CONGRESS HANDS OFF CONSTITUTIONAL DUTIES
by Robert Gregg
September 29, 2004
In his nightly monologue, Jay Leno was on target when he recently said: "They keep talking about drafting a constitution for Iraq. Why don't we just give them ours? It was written by a lot of really smart guys; it's worked for over 200 years, and we're not using it anymore."
Our marvelous Constitution reads, "All legislative powers herein granted shall be vested in a Congress of the United States." Then why does Congress allow executive orders and presidential directives to attain law-of-the-land status?
Congress, having last declared war on Dec. 8, 1941, has assigned its war-making power to the president. On Oct. 3, 2002, Rep. Ron Paul, R-Texas, met with the House International Relations Committee and offered a motion to declare war on Iraq.
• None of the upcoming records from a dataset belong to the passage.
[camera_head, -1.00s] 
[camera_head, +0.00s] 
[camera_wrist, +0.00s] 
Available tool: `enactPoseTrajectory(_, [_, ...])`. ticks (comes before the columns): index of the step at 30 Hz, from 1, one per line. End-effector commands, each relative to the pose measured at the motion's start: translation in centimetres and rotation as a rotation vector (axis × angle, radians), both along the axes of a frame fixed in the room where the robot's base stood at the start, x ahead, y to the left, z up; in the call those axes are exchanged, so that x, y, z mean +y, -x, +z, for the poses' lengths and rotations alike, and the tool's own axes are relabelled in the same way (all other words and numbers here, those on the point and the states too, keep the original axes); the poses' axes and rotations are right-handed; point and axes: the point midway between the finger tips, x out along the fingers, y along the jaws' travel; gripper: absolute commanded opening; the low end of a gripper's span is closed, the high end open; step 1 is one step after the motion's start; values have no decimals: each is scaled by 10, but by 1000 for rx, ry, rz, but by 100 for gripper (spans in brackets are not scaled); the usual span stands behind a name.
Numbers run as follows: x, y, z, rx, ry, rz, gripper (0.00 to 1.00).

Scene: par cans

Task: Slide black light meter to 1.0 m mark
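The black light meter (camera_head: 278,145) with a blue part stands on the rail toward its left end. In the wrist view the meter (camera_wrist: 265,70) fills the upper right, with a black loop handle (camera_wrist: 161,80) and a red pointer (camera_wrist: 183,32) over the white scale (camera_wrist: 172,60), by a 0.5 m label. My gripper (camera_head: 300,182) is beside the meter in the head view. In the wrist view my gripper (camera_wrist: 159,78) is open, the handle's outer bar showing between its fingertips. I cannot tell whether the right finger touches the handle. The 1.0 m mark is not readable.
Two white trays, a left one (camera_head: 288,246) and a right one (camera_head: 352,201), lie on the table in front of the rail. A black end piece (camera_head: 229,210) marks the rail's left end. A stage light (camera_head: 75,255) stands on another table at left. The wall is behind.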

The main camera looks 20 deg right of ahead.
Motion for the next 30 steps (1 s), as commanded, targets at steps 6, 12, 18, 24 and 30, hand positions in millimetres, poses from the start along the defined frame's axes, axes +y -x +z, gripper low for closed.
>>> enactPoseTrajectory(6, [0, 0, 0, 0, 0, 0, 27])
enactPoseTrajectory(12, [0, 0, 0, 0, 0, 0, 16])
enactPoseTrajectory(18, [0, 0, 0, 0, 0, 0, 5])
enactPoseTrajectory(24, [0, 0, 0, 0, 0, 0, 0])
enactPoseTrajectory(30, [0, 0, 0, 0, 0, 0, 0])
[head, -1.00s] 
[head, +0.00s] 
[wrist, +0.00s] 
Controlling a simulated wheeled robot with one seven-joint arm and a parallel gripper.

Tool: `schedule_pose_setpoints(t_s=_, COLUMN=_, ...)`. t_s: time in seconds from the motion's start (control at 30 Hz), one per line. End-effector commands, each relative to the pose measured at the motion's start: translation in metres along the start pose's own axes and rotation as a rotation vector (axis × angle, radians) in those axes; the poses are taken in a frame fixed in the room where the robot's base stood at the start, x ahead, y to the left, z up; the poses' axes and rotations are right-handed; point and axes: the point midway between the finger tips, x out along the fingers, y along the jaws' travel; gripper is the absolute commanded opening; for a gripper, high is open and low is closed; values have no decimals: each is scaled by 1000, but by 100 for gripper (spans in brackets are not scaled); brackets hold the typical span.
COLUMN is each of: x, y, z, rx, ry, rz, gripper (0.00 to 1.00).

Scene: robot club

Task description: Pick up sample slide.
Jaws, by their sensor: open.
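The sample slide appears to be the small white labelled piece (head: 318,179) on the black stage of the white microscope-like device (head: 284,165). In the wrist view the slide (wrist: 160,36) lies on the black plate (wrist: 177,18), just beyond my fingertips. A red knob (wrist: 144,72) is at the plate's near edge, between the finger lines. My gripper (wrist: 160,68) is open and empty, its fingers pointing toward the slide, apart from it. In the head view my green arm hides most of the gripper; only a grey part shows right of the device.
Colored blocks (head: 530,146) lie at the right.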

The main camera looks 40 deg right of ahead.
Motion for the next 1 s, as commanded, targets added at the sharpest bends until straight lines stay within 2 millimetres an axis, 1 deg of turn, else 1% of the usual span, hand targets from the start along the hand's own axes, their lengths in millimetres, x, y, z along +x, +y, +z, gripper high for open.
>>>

Intending to vote against his own legislation, he reasoned that if the United States is to go to war, it should be done constitutionally.
Committee Chairman Henry Hyde, R-Ill., rejected this motion with this comment: "There are things in the Constitution that have been overtaken by events and are no longer relevant to a modern society. Declaration of war is one of them. Your motion is inappropriate, anachronistic, and it isn't done anymore." So much for the oath of Congressman Hyde to obey and protect the Constitution.
Executive orders have been issued ranging from consignment of American citizens of Japanese ancestry to concentration camps, to establishment of the Environmental Protection Agency, to declaring war on Iraq. American kids are dying in a Mideast war supposedly to "protect freedom" while our freedoms at home are shrinking. In the words of Rep. Paul, "We have far more to fear from an unaccountable government at home than from any foreign terrorist." With federal spending, mostly unconstitutional, doubling after seven years of Bushes and eight years of Clinton, Treasury presses are rolling. Our federal debt increases by $1.3 billion daily, and our trade deficit with foreign nations grows by $1.9 billion daily. Bipartisan socialism!
President Bush should issue a memo to our big-spending, voter-pandering Congress emphasizing the Constitution. To the citizens, Bush, supposedly a Christian, on one of his "I am George W. Bush, and I approve ..." messages should state that our Constitution was written by godly men with Christian principles and that, incidentally, the phrase, "separation of church and state" is a myth used to keep Christian principles out of government.
Robert M. Gregg, Nixa, is a Naval veteran of Pearl Harbor.